Rice is the most popular food on the planet, and leftover husks from its production can also be used to make car parts. SEAT is researching the use of Oryzite as a substitute for plastic products, promoting the circular economy and reducing its CO2 emissions.
Making mobility more sustainable also means conducting research on alternative substances and raw materials that can be introduced into the automotive supply chain for the benefit of the environment. Take rice husks, for example, which derive from processing rice and are usually disposed of. They represent 20% of the total rice harvest – 140 tonnes out of the 700 tonnes harvested worldwide every year.
The Montsià Rice Chamber has worked on an alternative, developing a process that turns the husk, which previously would have been burned, into Oryzite, a material that can be mixed with other heat-stable thermoplastic compounds and moulded.
SEAT is testing Oryzite on some trim elements in the new Leon. “At SEAT we’re always working on finding new materials to improve our products, and in this sense, rice husks enable us to work on reducing plastics and petroleum-based materials” says Joan Colet, interior trim development engineer at SEAT.
The tests currently consist of modelling some parts of the car – such as the rear hatch, the double load floor of the boot or the ceiling headliner – with rice husks mixed with polyurethanes and polypropylenes. The results are identical to those made with conventional technology, but weigh much less. “The parts are lighter, which means that we reduce the weight of the car, thus reducing consumption and emissions,” explains Colet. “We’re also using a renewable material, promoting the circular economy and making a greener product.”
Trim elements are currently being analysed to find out how much husk can be used while ensuring that technical and quality requirements are met 100%. For example, the double-deck cargo area of the luggage compartment undergoes load tests in which it must withstand up to 100 kilos of weight concentrated in one spot to check its rigidity and strength.
Thermal tests are also carried out in the climatic chamber to analyse its resistance to heat, cold and humidity. “The technical and quality requirements of a new material must be the same as those we have today. As long as the prototypes we’re making meet these requirements, we’ll be closer to introducing them as standard,” Colet explains.
SEAT Innovation Day
Oryzite was one of a number of innovative projects unveiled during the second edition of SEAT Innovation Day – an event focused on identifying and encouraging the spirit of innovation among the company’s employees. A hybrid format was used for the event, which combined online and in-person sessions where workers were able to learn about projects that have emerged over the last year and interact with their creators. Topics ranged from artificial intelligence and innovation in times of crisis to corporate challenges related to new mobility options, the connected car or the customer experience.

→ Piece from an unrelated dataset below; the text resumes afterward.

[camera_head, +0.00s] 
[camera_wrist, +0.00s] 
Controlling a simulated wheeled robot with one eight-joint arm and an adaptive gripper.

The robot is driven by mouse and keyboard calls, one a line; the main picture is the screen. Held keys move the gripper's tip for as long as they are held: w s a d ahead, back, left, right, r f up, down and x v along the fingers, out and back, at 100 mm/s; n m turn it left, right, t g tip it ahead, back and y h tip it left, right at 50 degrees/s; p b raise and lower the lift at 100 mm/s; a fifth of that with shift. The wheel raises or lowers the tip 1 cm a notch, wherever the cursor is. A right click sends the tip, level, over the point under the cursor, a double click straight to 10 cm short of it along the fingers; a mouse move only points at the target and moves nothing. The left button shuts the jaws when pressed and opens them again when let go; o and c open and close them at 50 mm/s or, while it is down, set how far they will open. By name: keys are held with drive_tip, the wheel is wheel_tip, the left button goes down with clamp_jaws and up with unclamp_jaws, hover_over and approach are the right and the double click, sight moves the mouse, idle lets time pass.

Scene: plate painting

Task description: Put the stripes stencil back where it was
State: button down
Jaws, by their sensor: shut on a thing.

“Innovation is a catalyst for SEAT in two ways: on the one hand, it enables us to evolve toward processes in the short term and to implement more efficient ways of working which generate value and have a direct impact on company results. On the other hand, it enables us to create new products and services that can become differentiating factors for the SEAT business,” says Xavier Ros, SEAT Vice-president for Human Resources.
SEAT Innovation Day also saw the unveiling of Ku-Fizz, a physical foam filling technology that reduces the weight of plastic parts, improving current technologies. It consists of injecting gas between the layers of some of the vehicle’s parts, which then turns into an inner structure of foam.
In this way, less plastic and injection material is used, lightening the weight of these parts and at the same time reducing the CO2 emissions, production times and costs.
Caring for the environment
These, and other innovations, are a practical expression of SEAT’s commitment to caring for the environment to meet the goals set out in the Paris Agreement. Within the framework of its sustainability strategy and its corporate mission MOVEtoZERØ, SEAT aims to minimise the environmental impact of all products and mobility solutions throughout their entire life cycle.
“Research is the way to a sustainable future. Only by investing in innovation will we be able to promote new projects and materials that reduce the use of plastics and contribute to the global care of the environment,” says Stefan Ilijevic, Head of Innovation at SEAT. The ultimate aim of SEAT, as for the entire Volkswagen Group, is to achieve a zero carbon footprint, thereby becoming carbon neutral, by 2050.